Instructions to follow ▸ From the listing below, pull out every line where the string "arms" appears.

BEGIN Task data

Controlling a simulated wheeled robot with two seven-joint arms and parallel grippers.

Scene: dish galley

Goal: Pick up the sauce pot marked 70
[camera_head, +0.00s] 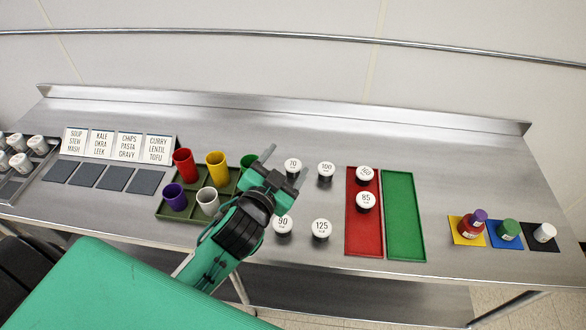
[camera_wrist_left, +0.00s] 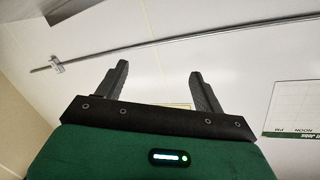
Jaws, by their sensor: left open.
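The sauce pot marked 70 (camera_head: 293,165) has a round white lid with its number and stands on the steel counter in the head view. My left gripper (camera_head: 286,163) is open, its two fingers pointing up and right in the head view, with one fingertip beside the pot's left edge. The gripper overlaps the pot's lower part, and I cannot tell whether they touch. In the left wrist view my left gripper (camera_wrist_left: 160,85) is open with nothing between its fingers; only wall shows beyond. My right gripper is not in view.
Pots marked 100 (camera_head: 326,169), 90 (camera_head: 282,223) and 125 (camera_head: 321,228) stand nearby. A red tray (camera_head: 364,235) holds two pots beside an empty green tray (camera_head: 403,220). Several coloured cups stand in an olive crate (camera_head: 170,212) at left.

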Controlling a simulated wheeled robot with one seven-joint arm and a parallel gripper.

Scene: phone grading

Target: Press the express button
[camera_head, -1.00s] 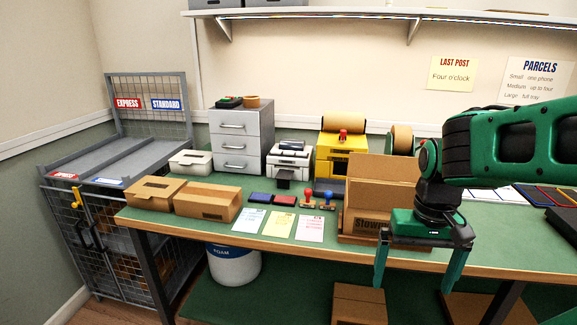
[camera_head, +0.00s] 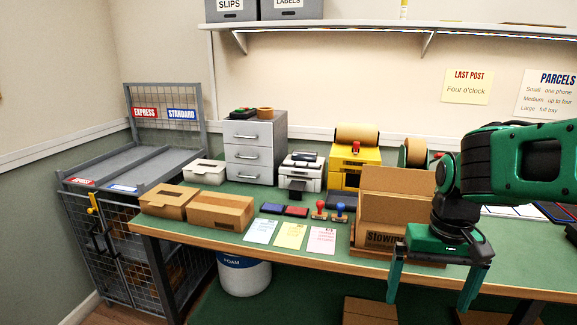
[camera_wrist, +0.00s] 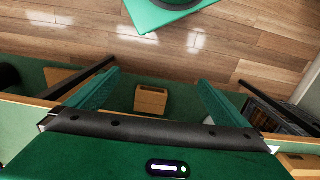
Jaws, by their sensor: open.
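A red EXPRESS sign (camera_head: 145,113) hangs on the mesh back of the grey cage, left of a blue STANDARD sign (camera_head: 182,115). A smaller red label (camera_head: 82,182) sits on the cage's front edge. A white machine (camera_head: 301,172), seemingly a label printer, stands on the bench by the drawers. I cannot make out any button marked express. My gripper (camera_head: 430,300) points down, open and empty, in front of the bench's front edge at right, far from the cage and printer. In the wrist view its fingers (camera_wrist: 152,82) are spread with nothing between them.
The green bench (camera_head: 225,240) carries cartons (camera_head: 220,211), grey drawers (camera_head: 255,150), a yellow machine (camera_head: 357,160), stamps and paper cards. An upright open carton (camera_head: 380,215) stands just behind my gripper. A white bin (camera_head: 243,277) and a carton (camera_head: 369,311) are below.

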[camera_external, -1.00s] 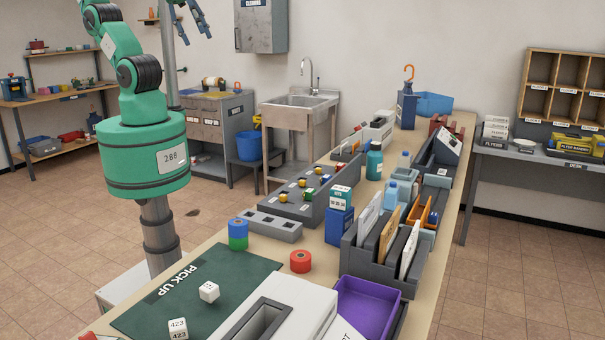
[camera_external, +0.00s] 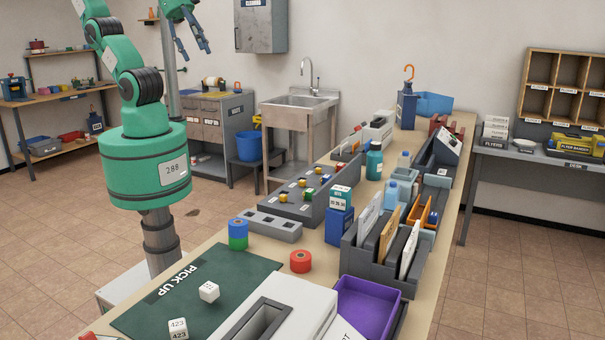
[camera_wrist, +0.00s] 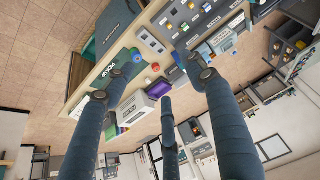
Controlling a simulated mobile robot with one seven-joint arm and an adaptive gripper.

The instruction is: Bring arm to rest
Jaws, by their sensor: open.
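My gripper (camera_external: 189,38) hangs high at the top left of the external view, its fingers spread, open and empty, in the air left of the grey wall cabinet. My green arm rises from its base beside the long table. In the wrist view, the dark fingers (camera_wrist: 160,85) of my gripper are spread apart with nothing between them. The table and its things show far beyond the fingers, tilted in that view.
The long wooden table (camera_external: 455,215) holds a green pick-up mat (camera_external: 135,318), a purple tray (camera_external: 365,300), a red roll (camera_external: 301,261), a blue-green stack (camera_external: 238,235) and a file holder (camera_external: 355,233). A sink (camera_external: 297,103) stands behind. The air around my gripper is clear.

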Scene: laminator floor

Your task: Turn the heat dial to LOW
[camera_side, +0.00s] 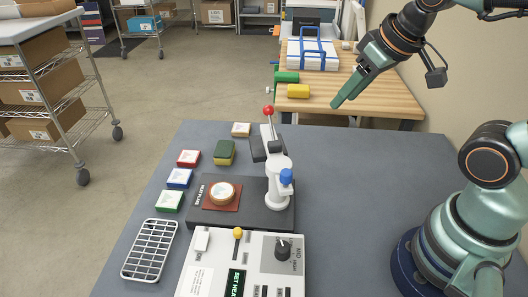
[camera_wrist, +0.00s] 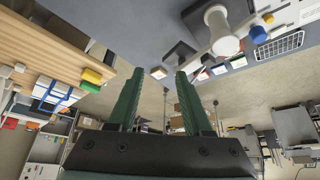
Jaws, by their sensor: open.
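The heat dial (camera_side: 283,250) is a black knob at the right of the white control panel (camera_side: 212,268), at the front of the grey table. Lettering beside it seems to read MID; the small marks are hard to read. My gripper (camera_side: 337,102) is high above the far right part of the table, well away from the dial. In the wrist view its two green fingers (camera_wrist: 156,75) stand apart with nothing between them. The dial cannot be made out in the wrist view.
A press with a red-tipped lever (camera_side: 268,110) and blue knob stands behind the panel. A yellow-tipped lever (camera_side: 238,233) rises from the panel.

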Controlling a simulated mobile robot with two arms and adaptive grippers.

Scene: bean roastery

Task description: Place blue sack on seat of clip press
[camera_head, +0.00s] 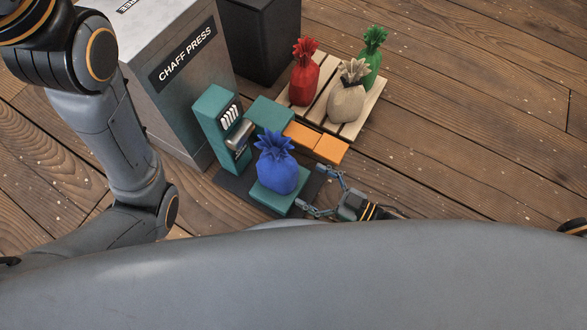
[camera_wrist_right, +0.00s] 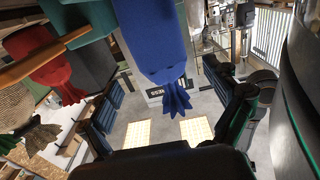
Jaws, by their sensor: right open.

END Task data

Exercise answer ▸
Controlling a simulated wheeled robot with two seven-joint arms and parallel grippers.
Controlling a simulated mobile robot with two arms and adaptive grippers.

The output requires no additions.